I believe that all the challenges related to DevOps will resolve themselves on their own, given the right organizational structure. Engineers will find a common language, will have a common goal, and will have no choice but to use the same tooling when they are working on the same product team.
This approach is not unique for the DevOps challenge, but it is a normal lifecycle for each new activity in the development process.
The same scenario happened with software testing. It did not exist as a separate discipline before the late 1970s, but when the complexity of software development grew and quality declined, the function of a tester was introduced. Small teams of testers grew to a separate department from the 1980s to 2000s. Once testing become too complex, we saw the first test automation efforts, and when the communication between Dev and Test become too expensive, we saw the transition from separate testing teams to cross-functional teams of developers and testers each running tests and writing code.
In the majority of agile organizations today, this is a common practice. The same will happen with the infrastructure development in coming years.

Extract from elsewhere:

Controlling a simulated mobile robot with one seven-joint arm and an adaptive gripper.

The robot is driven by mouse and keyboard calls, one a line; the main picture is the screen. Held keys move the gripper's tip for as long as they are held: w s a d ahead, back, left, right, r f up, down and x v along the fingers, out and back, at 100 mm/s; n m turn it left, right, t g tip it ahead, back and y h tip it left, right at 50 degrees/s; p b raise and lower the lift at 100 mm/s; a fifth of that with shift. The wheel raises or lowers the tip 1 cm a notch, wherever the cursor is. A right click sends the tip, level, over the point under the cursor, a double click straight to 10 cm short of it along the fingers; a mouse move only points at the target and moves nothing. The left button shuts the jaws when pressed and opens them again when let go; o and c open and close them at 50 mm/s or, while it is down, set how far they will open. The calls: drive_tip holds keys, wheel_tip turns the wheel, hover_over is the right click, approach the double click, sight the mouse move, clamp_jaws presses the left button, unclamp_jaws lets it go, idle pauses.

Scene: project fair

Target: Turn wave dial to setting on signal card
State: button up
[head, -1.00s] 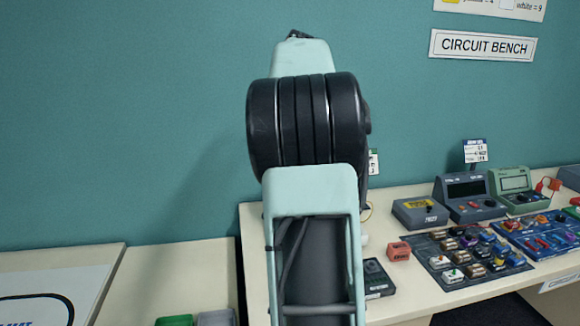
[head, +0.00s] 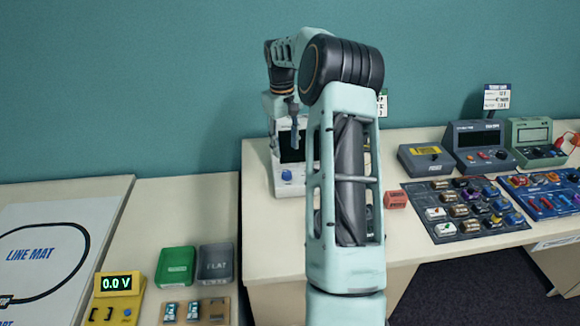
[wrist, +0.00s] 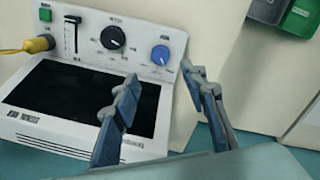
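A white instrument (head: 285,186) with a dark screen stands on the bench, partly behind my arm. In the wrist view, its panel (wrist: 75,62) carries a black dial (wrist: 113,38), a blue knob (wrist: 161,55), a slider, a green button and a yellow plug. The dial labels are too small to read, so I cannot tell which is the wave dial. My gripper (wrist: 160,74) is open and empty, its fingertips just short of the blue knob, apparently not touching. In the head view it hangs before the instrument. A small green-and-white card (head: 382,103) shows behind my arm; its text is unreadable.
A red block (head: 396,200) and a dark component tray (head: 415,200) lie to the right, with grey and green meters behind. On the left are a line mat (head: 40,245), a yellow meter reading 0.0 V (head: 117,297), and green and grey bins (head: 176,266).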

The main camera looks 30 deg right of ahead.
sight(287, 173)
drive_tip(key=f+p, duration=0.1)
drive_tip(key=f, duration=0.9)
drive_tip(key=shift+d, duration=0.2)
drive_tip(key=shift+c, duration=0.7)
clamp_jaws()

A Transition to Continuous Improvement
DevOps is an important first step that started the transition of infrastructure development from being a side activity toward becoming a part of mainstream software development.
Once the transition is done, we will see an infrastructure definition, including deployment and maintenance procedures, being released as an integral part of each software product.
In the future, we will see a clear separation of hardware and cloud management from the software itself being consumed by the software products through clearly defined APIs.
Achieving this will require only one step, but it is an incredibly difficult one: transition to continuous improvement.
1. Deming, W. Edwards. 1993. The New Economics for Industry, Government, Education, second edition.